• Nikah Kontrak Dalam Timbangan Al-Qur'an Dan As-Sunnah

    Fikih Islam






     ZINA DAN NIKAH BAGI SYI’AH SAMA SAJA



     





    Oleh : Al Ustadz Zaenal Abidin Syamsuddin.Lc,


     









    NIKAH KONTRAK DALAM TIMBANGAN AL-QUR’AN DAN SUNNAH


              


    Segala puji hanya milik Allah
    Rabb semesta alam, Yang menurunkan Al-Qur’an yang mulia sebagai
    petunjuk dan peringatan bagi seluruh makhluk dari kalangan jin dan
    manusia.


                Semoga shalawat dan salam
    tetap tercurah kepada Muhammad sebagai utusan Allah dan manusia sempurna
    jiwa dan akalnya, tinggi kedudukannya serta mulia budi pekerti dan
    akhlaknya sehingga ucapan dan tindakan beliau menjadi panutan dan suri
    tauladan.







              Allah berfirman: Dan
    diantara tanda-tanda kekuasaan-Nya ialah Dia menciptakan untukmu
    isteri-isteri dari jenismu sendiri, supaya kamu cenderung dan meresa
    tenteram kepadanya, dan di jadikan-Nya di antaramu rasa kasih dan
    sayang. Sesungguhnya pada yang demikian itu benar-benar terdapat
    tanda-tanda bagi kaum yang berfikir
    .(Ar Ruum 21)



              Nabi bersabda:


    يا معشر الشباب من استطاع منكم الباءة فليتزوج فأنه أغض للبصر وأحصن للفرج ومن لم يستطع فعليه بالصوم فإنه له وجاء.
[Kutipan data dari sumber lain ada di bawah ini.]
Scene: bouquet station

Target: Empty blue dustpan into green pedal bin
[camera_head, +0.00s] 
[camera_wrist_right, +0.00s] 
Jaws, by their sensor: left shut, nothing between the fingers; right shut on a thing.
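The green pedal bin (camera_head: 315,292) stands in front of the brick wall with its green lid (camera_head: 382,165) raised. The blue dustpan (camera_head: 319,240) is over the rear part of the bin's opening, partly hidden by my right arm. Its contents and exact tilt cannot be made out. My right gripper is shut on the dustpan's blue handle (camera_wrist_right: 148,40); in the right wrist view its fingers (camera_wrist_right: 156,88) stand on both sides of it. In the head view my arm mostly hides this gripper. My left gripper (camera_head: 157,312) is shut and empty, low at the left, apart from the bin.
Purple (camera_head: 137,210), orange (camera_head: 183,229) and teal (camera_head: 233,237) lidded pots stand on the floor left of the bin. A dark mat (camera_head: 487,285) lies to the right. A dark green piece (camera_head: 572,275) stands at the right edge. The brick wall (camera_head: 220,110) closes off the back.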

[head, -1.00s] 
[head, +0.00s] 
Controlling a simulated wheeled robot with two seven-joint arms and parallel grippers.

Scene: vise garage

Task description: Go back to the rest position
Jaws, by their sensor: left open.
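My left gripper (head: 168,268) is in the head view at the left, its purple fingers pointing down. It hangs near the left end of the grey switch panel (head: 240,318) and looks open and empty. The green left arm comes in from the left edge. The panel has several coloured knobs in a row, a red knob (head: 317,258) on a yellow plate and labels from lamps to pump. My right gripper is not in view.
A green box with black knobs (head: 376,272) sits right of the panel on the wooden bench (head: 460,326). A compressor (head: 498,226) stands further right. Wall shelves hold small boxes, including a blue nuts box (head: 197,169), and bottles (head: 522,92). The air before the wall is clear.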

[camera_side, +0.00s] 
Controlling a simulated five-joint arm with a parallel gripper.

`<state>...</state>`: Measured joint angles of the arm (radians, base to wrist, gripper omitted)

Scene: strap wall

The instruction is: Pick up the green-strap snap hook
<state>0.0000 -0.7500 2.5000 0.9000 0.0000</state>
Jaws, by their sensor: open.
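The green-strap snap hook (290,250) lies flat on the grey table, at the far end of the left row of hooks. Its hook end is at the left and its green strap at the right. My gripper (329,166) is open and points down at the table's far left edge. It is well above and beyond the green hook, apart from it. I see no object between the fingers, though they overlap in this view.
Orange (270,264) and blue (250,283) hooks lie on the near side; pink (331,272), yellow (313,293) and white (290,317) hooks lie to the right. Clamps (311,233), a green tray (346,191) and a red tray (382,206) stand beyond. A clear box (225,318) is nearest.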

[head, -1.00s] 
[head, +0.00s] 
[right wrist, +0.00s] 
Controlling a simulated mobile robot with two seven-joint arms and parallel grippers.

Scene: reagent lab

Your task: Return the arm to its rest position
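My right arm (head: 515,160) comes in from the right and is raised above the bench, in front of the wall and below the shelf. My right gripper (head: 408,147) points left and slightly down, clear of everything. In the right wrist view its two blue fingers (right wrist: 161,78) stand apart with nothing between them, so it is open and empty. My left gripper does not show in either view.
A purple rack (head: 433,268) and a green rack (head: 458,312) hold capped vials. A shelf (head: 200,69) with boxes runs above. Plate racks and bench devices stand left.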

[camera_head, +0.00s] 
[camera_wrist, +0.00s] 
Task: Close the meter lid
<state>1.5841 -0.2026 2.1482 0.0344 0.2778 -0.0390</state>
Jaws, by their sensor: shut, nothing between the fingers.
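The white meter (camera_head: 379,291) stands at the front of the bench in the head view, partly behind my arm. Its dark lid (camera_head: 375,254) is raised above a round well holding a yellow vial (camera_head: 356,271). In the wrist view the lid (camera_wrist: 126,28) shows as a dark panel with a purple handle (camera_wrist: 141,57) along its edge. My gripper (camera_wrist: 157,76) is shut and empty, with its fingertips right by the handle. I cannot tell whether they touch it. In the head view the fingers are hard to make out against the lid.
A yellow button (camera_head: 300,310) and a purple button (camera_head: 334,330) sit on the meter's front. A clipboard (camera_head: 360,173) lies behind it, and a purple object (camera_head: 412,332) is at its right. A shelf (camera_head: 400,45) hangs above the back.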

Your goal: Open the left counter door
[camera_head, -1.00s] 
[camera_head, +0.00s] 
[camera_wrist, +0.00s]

    Wahai pemuda, barangsiapa yang mampu
    menikah maka nikahlah karena demikian itu lebih menundukkan pandangan
    dan menjaga kemaluan, barangsiapa yang tidak mampu menikah maka wajib
    baginya berpuasa sebab hal itu bisa menjadi penyembuh.
    (H.R Bukhari dan Muslim).


             Berbagai dampak negatif media
    baik elektronik maupun cetak dan lingkungan yang buruk serta gencarnya
    para pendulang kesesatan menjajakan racun pemikiran ditambah lemahnya
    kadar keimanan dan kerdilnya keilmuan sebagian Umat Islam maka
    terjadilah pergeseran nilai dan muncullah berbagai macam kesesatan dan
    penyimpangan dalam praktek beragama terutama soal pernikahan lintas
    agama, sehingga membuat perkawinan mudah retak dan bahtera rumah tangga
    hancur berantakan bahkan sebagian mereka rela pindah agama demi
    kelestarian cinta dan kelangsungan masa depan rumah tangga.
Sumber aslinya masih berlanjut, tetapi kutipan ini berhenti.